Discover Elleore's Solidarity Leave

Elleore Bomstein is the Sustainable Development Project Manager at Saint Laurent Paris. She took a solidarity leave benefiting Maitreya CSR in India.

 

What inspired you to get involved as a volunteer?

When I found out about the Solidarity Leave programme, I was immediately excited by the idea of discovering another culture while putting my skills to good use for an NGO! I wanted to spend my holidays in a different way, to truly feel useful and to have a strong experience. The Kering Foundation provided the personalised support I lacked, from the choice of the mission to going back home to France. The two-week duration of the programme seemed ideal to me for a first experience in volunteering. Finally, the testimonials of previous volunteers definitively convinced me: most of them wanted to go back as soon as possible!

What was your role during your mission?

I worked with Maitreya CSR, an Indian NGO that helps groups of farmers from different regions obtain a fair payment for their products and develop more environment-friendly agricultural techniques. My mission was organised in two phases: I spent the first week teaching basic accounting to the NGO members, 15 people, in the city of Pune. The second week, I went with two translators to Tikona, a small village in the mountains, to train two groups of women beneficiaries of the NGO. The objective of this mission was to give them tools to improve their household budget management and to develop their business: how to write down and follow expenses, calculate a profit, fix the selling price of a product, etc. We used examples from their everyday life. Since some women were illiterate, we also set up an initiation to writing numbers... in Marati, the local language!

What are your best memories of this adventure?

I have amazing memories! This mission has brought me a lot on a personal level: I was completely out of my element and I met women with an absolutely extraordinary energy. My greatest satisfaction is to have been able to give them a little something to make their everyday life easier. I wanted to be in an authentic environment, to live just like the beneficiaries and with them, and I was not disappointed. It is extremely rewarding to be in contact with people from a different culture and to work with them. All the beneficiaries I trained were very enthusiastic, eager to learn and understood very quickly. I was a bit apprehensive before leaving, but everything went naturally once I was over there.

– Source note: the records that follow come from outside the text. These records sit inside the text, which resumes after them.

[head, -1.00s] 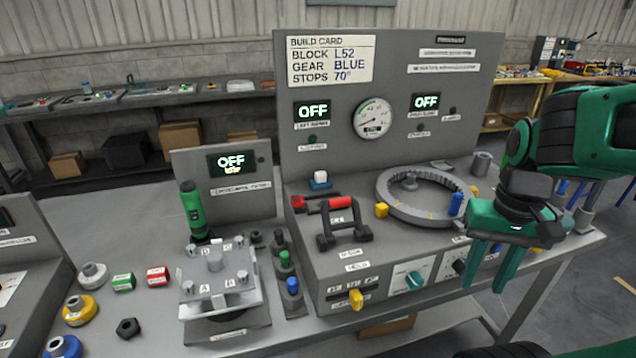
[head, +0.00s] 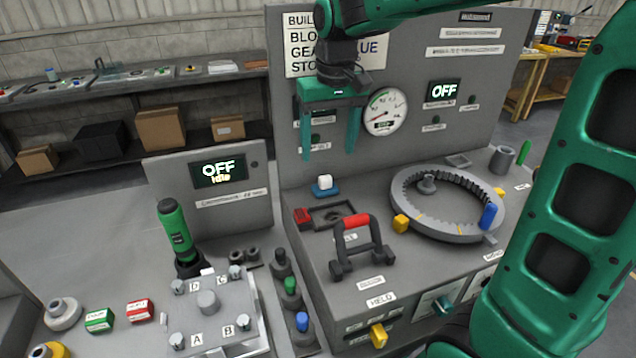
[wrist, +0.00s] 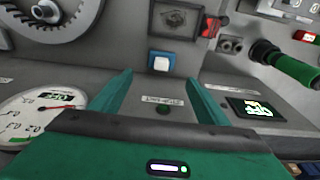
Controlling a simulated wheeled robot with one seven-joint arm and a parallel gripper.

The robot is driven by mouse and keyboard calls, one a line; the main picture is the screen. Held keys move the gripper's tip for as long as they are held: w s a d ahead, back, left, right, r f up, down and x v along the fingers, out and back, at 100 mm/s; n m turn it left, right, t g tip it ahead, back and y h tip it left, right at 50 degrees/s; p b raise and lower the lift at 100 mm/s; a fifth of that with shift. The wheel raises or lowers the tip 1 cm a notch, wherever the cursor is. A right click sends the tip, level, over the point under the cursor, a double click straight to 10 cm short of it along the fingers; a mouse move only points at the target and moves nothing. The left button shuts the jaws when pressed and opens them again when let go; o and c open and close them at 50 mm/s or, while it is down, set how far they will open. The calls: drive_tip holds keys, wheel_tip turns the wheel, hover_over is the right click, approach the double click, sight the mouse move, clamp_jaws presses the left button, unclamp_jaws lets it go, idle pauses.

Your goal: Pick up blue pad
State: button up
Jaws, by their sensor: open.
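The small blue pad (head: 325,190) with a white top sits on the grey bench top, near the foot of the upright panel. It also shows in the wrist view (wrist: 160,63), just beyond the gap between my fingertips. My gripper (head: 328,152) is open and empty, with its fingers pointing down in front of the panel. In the head view it is above the pad and apart from it. In the wrist view my gripper (wrist: 157,76) has one finger on each side, nearly lined up with the pad.
A red-handled grey tool (head: 355,240) and a dark square recess (head: 335,214) lie near the pad. A large toothed ring (head: 447,228) is to the right. The upright panel (head: 415,100) with a gauge (head: 385,112) stands behind. A green screwdriver (head: 175,230) is to the left.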

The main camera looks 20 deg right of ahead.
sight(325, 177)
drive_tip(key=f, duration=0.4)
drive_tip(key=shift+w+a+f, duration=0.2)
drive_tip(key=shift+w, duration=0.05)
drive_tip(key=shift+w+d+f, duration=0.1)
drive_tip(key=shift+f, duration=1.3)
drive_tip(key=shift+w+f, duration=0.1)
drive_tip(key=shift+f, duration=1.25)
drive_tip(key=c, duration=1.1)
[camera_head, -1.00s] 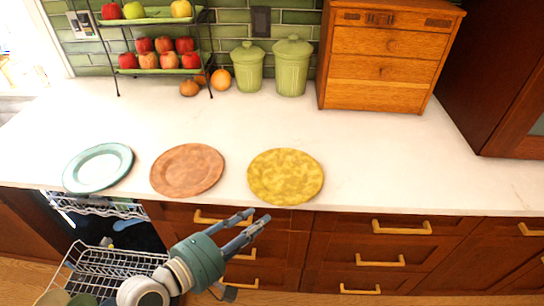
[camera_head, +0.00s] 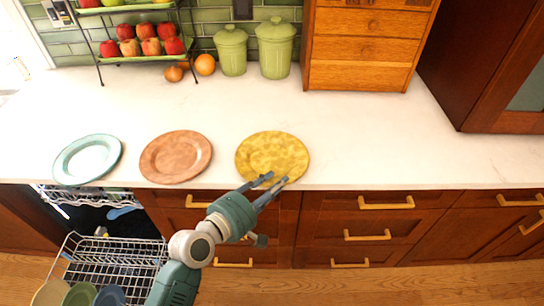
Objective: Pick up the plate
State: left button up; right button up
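Three plates lie flat in a row on the white counter. A pale turquoise plate (camera_head: 87,159) is at the left, an orange-brown plate (camera_head: 175,157) is in the middle, and a mottled yellow plate (camera_head: 272,156) is at the right. My left gripper (camera_head: 274,181) is open and empty. Its fingertips are at the front edge of the yellow plate in the picture, overlapping its near rim. I cannot tell whether they touch it. My right gripper is not in view.
Below the counter, an open dishwasher has a lower rack (camera_head: 110,262) with several dishes in it. A fruit stand (camera_head: 135,40), green canisters (camera_head: 275,48) and a wooden drawer box (camera_head: 362,50) stand at the back. The counter right of the yellow plate is clear.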

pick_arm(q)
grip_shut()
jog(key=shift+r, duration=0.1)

Plenty of beautiful images remain from these two weeks: uncontrollable laughter during the training sessions, the women's songs and games in the evening when the daily training session was over, preparing bread on the kitchen floor, an unexpected conversation about forced marriage between accounting exercises... Beyond the training itself, the interactions with the beneficiaries taught me a lot. I can't wait to go back! 

What advice would you give to future volunteers or to people who hesitate to take a solidarity leave?

Hesitate no longer! The Kering Foundation and its partners offer missions that are adapted to everyone, according to your wishes and experience, and they will guide you every step of the way. It is a unique opportunity to be immersed in another culture, to feel incredibly useful and to gain perspective on your everyday life.

I would advise future volunteers to prepare for their mission before they leave, but to be ready to change everything once over there, because being on site is always different from what we imagined: leave your prejudices behind and open your eyes and ears wide!